One will probably ask “what is even discrete morse theory?”
A good question. But a better question is, “what is even morse theory?”
A Detour to Morse Theory
It would be a sin to not include this picture of a torus on any text for an introduction to Morse Theory.
Consider a height function \(f\) defined on this torus \(T\). Let \(M_z = \{x\in T | f(x)\le z\}\), i.e., a slice of the torus below level \(z\).
Morse theory says critical points of \(f\) can tell us something about the topology of the shape. The critical points can be determined by recalling from calculus that those points correspond to the points where the partial derivatives all equal zero. Then, the four critical points on the torus at heights 0, 1, 3, and 4 can be identified, each of which correspond to topological changes in the sublevel sets (\(M_z\)) of the function. In particular, imagine a sequence of sublevel sets \(M_z\) with ever increasing \(z\) values. Notice that each time we pass through a critical point, there is an important topological change in the sublevel sets.
- At height 0, everything starts with a point
- At height 1, a 1-handle is attached
- At height 3, another 1-handle is added
- Finally, at height 4, the maximum is reached, and a 2-handle is attached, capping off the top and completing the torus.
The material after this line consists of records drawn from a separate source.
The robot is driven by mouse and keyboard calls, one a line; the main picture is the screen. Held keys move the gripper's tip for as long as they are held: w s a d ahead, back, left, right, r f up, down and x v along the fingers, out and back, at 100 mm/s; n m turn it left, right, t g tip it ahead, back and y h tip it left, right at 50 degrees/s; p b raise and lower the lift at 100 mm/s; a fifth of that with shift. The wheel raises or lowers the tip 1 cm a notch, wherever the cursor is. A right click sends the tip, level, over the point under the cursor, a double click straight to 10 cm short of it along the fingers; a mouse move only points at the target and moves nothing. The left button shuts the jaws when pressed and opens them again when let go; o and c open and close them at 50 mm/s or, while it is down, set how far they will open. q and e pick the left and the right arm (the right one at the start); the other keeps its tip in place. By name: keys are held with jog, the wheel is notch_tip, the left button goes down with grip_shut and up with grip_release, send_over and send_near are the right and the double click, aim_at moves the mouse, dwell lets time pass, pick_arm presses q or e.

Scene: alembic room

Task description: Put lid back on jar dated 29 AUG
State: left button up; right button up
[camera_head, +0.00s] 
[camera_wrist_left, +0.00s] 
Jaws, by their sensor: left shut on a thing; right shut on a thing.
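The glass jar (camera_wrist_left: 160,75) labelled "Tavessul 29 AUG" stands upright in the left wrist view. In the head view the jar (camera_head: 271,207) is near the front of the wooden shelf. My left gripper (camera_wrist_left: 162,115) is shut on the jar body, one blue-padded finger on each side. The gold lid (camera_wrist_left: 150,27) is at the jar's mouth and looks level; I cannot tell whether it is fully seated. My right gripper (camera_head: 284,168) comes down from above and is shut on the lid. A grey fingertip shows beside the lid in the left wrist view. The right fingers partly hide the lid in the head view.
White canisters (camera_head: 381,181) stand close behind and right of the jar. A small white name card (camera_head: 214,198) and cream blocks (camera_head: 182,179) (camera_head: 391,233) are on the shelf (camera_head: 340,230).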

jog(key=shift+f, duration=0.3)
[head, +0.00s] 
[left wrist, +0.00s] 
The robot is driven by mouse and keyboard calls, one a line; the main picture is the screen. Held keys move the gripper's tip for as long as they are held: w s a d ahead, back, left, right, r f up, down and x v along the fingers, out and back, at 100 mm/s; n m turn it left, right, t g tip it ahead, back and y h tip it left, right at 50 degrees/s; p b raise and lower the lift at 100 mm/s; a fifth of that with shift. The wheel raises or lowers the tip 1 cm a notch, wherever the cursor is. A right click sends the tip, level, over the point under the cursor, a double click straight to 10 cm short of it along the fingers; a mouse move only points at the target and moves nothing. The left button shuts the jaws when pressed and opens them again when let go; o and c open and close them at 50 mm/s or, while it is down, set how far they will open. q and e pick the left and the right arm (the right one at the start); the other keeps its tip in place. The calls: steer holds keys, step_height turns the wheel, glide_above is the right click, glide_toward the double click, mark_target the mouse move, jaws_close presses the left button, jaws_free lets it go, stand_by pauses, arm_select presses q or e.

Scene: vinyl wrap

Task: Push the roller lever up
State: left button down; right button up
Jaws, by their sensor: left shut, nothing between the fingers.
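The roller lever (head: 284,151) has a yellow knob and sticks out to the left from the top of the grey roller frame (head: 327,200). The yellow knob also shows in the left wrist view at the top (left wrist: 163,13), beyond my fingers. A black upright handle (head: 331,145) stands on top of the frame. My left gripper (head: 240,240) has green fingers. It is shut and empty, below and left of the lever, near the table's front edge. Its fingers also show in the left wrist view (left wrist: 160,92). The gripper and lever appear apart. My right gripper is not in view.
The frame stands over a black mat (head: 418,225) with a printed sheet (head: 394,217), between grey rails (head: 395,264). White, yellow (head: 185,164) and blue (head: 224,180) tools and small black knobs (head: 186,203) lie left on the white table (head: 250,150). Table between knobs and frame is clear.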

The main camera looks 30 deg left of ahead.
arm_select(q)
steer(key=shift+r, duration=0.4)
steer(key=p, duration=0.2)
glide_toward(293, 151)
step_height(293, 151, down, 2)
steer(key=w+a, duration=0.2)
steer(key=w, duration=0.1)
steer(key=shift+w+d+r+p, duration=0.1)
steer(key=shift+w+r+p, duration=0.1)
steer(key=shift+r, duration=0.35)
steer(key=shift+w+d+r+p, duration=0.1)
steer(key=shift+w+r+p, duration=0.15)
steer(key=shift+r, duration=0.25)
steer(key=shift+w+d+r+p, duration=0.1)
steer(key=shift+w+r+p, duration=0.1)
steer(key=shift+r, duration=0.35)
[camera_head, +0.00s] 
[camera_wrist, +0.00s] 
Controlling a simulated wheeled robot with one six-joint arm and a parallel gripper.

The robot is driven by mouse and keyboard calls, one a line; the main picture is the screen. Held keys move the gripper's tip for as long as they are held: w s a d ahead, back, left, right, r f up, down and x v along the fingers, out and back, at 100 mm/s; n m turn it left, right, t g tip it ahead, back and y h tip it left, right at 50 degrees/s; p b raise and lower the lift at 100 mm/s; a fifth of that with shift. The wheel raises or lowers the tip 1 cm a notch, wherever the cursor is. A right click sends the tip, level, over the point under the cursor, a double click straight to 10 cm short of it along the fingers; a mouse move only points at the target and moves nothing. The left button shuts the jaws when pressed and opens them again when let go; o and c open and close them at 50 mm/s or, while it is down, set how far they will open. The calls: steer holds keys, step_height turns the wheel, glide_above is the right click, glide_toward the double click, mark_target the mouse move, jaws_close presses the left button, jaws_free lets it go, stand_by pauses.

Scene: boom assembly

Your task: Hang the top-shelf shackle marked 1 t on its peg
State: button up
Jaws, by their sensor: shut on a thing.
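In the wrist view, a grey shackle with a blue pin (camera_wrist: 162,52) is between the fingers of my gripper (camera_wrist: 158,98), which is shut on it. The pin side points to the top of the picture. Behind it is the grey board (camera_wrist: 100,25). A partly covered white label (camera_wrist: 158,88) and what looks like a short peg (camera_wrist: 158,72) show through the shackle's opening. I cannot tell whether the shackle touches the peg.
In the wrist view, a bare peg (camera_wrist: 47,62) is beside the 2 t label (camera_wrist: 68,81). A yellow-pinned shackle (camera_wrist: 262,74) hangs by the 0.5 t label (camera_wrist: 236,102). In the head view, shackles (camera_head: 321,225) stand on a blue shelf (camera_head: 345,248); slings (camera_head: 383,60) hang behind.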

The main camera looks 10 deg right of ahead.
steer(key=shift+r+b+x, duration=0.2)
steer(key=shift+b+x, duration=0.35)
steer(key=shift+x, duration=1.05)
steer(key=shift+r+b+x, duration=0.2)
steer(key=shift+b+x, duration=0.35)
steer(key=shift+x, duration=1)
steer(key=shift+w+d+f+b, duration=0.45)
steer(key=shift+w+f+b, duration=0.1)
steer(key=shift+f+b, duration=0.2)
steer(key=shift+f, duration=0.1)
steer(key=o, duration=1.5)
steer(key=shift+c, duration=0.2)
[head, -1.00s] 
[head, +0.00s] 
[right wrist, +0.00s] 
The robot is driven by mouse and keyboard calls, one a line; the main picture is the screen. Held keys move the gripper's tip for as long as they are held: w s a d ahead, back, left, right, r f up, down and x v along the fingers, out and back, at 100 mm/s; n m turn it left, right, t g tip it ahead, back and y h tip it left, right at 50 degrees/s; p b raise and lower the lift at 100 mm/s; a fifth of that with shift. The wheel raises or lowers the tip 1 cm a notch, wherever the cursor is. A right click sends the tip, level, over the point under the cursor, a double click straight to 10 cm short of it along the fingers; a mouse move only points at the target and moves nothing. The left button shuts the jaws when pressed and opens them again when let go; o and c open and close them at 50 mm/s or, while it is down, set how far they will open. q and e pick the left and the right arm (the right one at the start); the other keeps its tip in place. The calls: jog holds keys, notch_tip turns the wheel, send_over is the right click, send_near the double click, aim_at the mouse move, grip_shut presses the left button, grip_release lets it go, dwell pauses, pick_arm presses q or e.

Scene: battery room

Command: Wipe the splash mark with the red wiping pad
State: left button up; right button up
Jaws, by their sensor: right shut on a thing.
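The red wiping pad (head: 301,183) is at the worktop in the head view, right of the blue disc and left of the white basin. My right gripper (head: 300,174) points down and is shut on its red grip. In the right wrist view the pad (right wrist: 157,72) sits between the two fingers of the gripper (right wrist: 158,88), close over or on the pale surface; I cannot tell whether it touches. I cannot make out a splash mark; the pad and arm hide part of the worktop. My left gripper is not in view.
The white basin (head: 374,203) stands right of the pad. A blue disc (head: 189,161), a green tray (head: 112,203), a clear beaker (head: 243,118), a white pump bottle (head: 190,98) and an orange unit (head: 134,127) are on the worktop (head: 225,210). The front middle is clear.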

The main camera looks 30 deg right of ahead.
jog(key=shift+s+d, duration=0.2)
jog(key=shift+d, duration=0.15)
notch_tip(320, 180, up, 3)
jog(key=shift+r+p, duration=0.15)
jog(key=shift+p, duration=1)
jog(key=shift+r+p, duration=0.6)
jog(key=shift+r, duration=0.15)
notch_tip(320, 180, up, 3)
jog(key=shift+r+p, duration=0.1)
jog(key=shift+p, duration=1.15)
Through this process, Morse theory illustrates how the torus is constructed by successively attaching handles, with each critical point indicating a significant topological step.
Discretizing Morse Theory
Originally, Forman introduces discrete Morse Theory to let it inherit many similarities from its smooth counterpart, but it deals with discretized objects like CW complexes or a simplicial complex. In particular, we will focus on discrete morse theory on a simplicial complex.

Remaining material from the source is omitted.